Taschenspielertrick mit verwirrend viel Nullen
Wenn man herausfinden will, wie viel der Mensch im Vergleich zur Natur zum Zugewinn an CO2 beiträgt, ist es also völlig irreführend und falsch, den Anteil am jährlichen CO2-Umsatz mit dem CO2-Gesamtgehalt zu verrechnen. Das tut die zitierte Rechnung mit ihrem Ergebnis, die Menschheit sei zu 0,00152 Prozent beteiligt am steigenden CO2-Gehalt.
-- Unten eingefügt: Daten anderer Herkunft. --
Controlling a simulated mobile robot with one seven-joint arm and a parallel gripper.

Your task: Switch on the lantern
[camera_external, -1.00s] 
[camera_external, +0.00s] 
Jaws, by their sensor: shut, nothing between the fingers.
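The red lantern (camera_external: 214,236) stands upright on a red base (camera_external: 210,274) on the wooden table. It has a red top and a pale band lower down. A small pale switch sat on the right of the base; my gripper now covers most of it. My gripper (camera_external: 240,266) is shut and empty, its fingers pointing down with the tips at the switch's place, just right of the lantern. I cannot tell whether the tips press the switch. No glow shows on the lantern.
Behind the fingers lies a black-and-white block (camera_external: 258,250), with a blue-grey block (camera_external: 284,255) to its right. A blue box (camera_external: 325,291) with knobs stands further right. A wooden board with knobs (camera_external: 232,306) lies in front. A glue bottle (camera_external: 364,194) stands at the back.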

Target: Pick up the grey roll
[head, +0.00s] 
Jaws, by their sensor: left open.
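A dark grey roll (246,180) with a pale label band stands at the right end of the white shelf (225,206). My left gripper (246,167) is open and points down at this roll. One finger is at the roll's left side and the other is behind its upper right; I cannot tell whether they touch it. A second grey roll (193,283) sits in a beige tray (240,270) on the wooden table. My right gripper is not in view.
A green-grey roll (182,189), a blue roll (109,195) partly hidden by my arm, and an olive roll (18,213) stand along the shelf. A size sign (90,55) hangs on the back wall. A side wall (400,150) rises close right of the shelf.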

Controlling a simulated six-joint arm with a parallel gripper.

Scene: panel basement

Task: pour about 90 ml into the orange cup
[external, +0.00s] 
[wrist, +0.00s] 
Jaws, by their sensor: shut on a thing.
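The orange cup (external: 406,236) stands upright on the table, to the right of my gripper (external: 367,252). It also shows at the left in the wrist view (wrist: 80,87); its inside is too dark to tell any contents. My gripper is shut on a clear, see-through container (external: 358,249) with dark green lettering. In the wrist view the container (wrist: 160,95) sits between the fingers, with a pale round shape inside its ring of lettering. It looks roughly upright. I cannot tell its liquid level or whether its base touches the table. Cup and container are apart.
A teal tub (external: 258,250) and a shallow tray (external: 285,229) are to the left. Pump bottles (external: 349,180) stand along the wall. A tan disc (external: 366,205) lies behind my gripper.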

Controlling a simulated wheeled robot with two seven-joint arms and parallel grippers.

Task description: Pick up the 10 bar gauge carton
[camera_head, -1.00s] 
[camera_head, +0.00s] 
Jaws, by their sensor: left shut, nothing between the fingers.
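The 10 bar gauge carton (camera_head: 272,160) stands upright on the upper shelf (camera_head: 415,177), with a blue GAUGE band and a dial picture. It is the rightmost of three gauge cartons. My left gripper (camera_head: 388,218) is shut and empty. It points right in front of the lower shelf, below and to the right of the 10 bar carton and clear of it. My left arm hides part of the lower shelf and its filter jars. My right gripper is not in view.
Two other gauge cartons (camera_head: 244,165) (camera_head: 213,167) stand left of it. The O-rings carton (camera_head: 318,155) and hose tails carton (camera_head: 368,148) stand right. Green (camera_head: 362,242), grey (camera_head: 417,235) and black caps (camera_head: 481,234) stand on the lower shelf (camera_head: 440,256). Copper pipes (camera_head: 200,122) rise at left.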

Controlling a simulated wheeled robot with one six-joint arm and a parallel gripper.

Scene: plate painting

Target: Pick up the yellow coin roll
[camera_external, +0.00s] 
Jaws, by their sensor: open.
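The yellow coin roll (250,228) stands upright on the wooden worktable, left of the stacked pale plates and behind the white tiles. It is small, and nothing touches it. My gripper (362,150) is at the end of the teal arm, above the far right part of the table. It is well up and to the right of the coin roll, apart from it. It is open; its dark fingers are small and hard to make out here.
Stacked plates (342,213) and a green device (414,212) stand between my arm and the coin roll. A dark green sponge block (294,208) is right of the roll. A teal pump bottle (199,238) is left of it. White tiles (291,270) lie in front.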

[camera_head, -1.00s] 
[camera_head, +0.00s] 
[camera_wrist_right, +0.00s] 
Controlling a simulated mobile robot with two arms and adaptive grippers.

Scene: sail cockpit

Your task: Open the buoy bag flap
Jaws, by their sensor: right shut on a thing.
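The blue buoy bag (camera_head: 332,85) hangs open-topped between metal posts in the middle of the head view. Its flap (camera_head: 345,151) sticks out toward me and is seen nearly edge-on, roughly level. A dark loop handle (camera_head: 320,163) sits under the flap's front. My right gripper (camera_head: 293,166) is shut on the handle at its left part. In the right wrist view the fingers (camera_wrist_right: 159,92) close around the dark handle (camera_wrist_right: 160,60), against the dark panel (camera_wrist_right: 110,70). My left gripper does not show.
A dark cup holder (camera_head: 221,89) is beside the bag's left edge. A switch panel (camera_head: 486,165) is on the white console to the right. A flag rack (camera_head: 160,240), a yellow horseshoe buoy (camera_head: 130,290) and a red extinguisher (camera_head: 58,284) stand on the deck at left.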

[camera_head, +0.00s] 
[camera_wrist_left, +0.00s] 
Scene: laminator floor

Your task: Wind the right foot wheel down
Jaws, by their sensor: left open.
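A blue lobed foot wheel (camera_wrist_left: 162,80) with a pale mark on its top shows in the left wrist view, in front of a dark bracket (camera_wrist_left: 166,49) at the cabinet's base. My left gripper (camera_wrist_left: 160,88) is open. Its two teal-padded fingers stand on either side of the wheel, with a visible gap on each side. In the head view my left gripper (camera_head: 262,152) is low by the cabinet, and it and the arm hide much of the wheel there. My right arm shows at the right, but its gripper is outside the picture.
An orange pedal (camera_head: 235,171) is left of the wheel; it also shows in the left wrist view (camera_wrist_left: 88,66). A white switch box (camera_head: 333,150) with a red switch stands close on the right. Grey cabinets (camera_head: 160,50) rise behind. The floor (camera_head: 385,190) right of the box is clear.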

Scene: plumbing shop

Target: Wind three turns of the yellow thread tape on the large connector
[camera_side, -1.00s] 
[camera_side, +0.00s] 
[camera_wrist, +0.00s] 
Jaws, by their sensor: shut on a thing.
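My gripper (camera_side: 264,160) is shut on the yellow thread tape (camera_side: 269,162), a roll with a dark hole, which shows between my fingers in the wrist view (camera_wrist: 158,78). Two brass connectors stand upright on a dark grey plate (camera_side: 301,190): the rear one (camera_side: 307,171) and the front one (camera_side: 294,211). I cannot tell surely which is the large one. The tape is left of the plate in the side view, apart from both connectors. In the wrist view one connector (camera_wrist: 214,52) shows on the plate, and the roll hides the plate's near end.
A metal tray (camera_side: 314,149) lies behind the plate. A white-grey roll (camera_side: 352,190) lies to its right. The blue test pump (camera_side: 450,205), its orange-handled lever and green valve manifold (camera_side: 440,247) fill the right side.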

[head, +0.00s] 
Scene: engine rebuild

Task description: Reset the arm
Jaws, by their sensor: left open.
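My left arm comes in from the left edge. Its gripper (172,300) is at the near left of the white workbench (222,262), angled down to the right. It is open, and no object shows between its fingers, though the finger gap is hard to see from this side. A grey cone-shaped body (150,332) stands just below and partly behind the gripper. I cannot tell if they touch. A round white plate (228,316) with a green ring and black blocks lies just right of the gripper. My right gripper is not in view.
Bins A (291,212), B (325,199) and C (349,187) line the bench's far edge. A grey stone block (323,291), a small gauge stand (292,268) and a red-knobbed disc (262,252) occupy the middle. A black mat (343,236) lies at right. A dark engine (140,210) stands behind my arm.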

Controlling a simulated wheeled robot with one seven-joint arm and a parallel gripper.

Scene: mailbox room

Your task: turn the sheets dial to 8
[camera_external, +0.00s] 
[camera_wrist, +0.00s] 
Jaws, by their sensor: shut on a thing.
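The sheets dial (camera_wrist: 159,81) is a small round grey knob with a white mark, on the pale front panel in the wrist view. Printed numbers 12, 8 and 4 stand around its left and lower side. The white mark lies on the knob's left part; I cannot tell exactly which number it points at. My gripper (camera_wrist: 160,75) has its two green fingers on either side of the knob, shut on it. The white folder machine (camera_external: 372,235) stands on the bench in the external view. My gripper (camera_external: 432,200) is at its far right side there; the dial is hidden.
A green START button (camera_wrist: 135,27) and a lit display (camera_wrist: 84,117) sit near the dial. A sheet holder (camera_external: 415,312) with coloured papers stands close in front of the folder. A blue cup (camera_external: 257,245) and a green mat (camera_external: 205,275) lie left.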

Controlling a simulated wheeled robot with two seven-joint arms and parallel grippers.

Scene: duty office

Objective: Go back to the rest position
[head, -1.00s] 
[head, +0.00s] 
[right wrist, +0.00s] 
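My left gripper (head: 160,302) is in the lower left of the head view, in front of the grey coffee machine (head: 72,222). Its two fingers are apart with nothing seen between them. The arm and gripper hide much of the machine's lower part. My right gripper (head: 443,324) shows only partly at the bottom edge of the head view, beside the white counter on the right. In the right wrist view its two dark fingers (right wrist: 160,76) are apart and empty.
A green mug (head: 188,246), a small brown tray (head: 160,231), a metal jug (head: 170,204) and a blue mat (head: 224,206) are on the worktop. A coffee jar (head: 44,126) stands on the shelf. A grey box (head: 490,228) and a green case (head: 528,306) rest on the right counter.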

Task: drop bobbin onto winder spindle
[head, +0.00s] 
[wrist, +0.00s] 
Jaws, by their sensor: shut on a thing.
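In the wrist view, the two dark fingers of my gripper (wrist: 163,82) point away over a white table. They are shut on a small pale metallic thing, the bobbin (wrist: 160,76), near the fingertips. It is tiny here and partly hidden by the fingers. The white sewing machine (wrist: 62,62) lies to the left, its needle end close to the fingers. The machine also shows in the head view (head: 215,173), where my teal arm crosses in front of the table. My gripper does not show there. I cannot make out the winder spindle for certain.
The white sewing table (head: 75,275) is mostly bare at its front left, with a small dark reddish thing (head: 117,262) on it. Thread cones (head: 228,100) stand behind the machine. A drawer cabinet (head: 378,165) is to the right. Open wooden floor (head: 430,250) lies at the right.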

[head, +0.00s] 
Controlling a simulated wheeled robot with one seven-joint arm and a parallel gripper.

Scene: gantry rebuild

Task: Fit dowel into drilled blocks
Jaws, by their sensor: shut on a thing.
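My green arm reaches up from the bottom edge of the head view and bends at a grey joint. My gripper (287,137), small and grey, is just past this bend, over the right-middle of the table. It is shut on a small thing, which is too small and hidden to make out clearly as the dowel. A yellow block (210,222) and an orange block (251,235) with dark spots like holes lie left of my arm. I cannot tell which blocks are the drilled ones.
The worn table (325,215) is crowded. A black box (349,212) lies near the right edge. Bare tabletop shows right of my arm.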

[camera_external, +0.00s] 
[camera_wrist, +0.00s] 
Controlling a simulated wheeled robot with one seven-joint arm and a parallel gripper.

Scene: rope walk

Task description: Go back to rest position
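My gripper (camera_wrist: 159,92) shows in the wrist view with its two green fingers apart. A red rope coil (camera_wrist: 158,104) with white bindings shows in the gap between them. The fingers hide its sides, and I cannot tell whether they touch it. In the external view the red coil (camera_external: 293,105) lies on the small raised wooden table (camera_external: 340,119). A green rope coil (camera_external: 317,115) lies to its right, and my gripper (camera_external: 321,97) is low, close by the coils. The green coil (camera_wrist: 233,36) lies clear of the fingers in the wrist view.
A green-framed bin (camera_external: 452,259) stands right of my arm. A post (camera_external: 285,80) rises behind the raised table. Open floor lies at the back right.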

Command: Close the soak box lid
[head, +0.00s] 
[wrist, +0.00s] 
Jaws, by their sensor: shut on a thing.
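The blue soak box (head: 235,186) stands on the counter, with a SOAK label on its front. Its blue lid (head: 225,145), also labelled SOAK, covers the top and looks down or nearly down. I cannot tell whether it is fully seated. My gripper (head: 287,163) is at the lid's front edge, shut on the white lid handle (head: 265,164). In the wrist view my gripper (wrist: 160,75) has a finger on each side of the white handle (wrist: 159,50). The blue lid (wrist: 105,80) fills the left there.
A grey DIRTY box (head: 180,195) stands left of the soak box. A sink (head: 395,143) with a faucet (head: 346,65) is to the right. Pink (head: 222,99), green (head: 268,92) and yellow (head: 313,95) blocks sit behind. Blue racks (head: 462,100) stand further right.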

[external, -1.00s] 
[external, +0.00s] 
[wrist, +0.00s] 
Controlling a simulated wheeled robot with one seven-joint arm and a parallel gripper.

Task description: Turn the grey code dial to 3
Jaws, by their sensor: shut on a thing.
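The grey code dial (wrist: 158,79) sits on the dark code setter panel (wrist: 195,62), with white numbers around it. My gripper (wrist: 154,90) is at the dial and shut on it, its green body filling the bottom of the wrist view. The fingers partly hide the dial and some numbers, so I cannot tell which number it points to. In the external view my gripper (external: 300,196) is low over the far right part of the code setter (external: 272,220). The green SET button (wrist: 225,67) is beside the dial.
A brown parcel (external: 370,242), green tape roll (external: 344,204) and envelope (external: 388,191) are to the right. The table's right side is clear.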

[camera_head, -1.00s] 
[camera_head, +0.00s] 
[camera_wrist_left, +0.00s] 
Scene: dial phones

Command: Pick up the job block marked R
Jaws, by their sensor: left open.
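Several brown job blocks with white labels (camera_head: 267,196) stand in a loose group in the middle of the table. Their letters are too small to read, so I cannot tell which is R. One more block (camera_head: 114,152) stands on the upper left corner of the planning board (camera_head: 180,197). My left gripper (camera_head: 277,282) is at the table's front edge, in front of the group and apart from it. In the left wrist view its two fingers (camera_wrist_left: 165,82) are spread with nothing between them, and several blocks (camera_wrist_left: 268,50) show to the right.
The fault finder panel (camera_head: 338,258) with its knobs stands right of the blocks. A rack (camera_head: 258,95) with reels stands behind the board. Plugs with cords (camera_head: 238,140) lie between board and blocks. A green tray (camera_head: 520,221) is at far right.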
Diese Zahl beeindruckt mit ihren vielen Nullen hinterm Komma, ist aber völlig sinnlos.
Woher kommt die irreführende Rechnung?
BR24 wörtlich: „Die Rechnung ist Teil eines Textes, der unter anderem in sozialen Medien immer wieder geteilt wird. Er schildert die Begegnung zwischen einem Autor namens Robert I. und einem Klimaschützer auf einem Wochenmarkt und erweckt damit den Eindruck authentisch, direkt aus dem Leben gegriffen zu sein. Das stimmt in dieser Form nicht. Die Schilderung inklusive der Rechnung kursiert seit vielen Jahren in verschiedenen Varianten, sie nahm ihren Anfang offenbar als Leserbrief im Jahr 2010, als Autor tauchte ein sogenannter Urban Cleve auf. Später wurde die Rechnung dann auf Facebook als Erlebnis eines Robert I. wieder aufgegriffen, der zuerst an der FH Ulm studiert haben soll, dann an der TU Aachen (eine TU Aachen gibt und gab es übrigens nicht, die Universität hieß früher RWTH Aachen, international inzwischen RWTH Aachen University). Der Text ist zu einer Art Kettenbrief geworden, mit dem Klimawandelleugner Zweifel säen. Der Faktenchecker-Verein Mimikama veröffentlichte bereits einen Text, der den Weg dieses Textes detailliert nachvollzieht.
Übrigens erkennt man schon an den bloßen Zahlen, dass die Rechnung alt ist: Deutschlands Anteil an den weltweiten Emissionen liegt aktuell bei rund 2 Prozent, nicht mehr bei 3,1 Prozent (vor allem weil der Anteil von Ländern wie China gewachsen ist). Auch der zitierte CO2-Anteil von 0,038 Prozent in der Atmosphäre lässt vermuten, dass die Rechnung schon vor einigen Jahren entstanden ist, er entspricht dem CO2-Gehalt um das Jahr 2005 herum.“
Fazit von BR24
Die Behauptung, der menschliche CO2-Beitrag sei zu gering, um das Klima zu beeinflussen, ist falsch. Die zitierte Rechnung, mit der die Behauptung gestützt werden soll, blendet wichtige Fakten aus. Das Klimasystem reagiert schon auf geringe Mengen des Treibhausgases sehr sensibel. Die Natur aber trägt nicht zum Anstieg des CO2-Anteils bei. Der Mensch hingegen schon. Der Zuwachs seit Beginn der Industrialisierung beträgt 44 Prozent.